GIVEN INSTRUCTION - Quote exactly, and only, the lines of the material below from the line with "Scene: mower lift" through the line with "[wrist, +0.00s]".

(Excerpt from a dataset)
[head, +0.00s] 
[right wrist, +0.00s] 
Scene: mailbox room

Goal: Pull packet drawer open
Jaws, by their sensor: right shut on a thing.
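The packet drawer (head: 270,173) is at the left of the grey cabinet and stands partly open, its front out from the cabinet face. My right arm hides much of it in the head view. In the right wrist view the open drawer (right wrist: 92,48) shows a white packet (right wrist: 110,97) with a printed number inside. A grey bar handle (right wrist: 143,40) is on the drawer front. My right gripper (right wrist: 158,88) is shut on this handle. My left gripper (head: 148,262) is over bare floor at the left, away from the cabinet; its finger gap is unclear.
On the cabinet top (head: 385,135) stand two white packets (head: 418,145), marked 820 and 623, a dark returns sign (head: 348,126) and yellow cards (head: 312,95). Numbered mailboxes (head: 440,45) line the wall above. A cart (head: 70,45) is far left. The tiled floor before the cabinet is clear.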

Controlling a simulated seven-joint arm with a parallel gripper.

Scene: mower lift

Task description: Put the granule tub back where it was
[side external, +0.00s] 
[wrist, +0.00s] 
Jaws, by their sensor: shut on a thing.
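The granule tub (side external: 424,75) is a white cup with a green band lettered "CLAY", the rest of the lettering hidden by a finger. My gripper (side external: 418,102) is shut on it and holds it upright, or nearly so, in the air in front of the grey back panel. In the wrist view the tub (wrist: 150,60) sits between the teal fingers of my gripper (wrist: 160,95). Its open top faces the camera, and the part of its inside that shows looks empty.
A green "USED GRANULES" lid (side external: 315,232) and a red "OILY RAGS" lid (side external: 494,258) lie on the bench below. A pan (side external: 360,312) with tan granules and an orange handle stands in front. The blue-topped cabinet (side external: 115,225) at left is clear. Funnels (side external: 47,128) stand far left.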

REPLY TO THE TASK -
Scene: mower lift

Task description: Put the granule tub back where it was
[side external, +0.00s] 
[wrist, +0.00s] 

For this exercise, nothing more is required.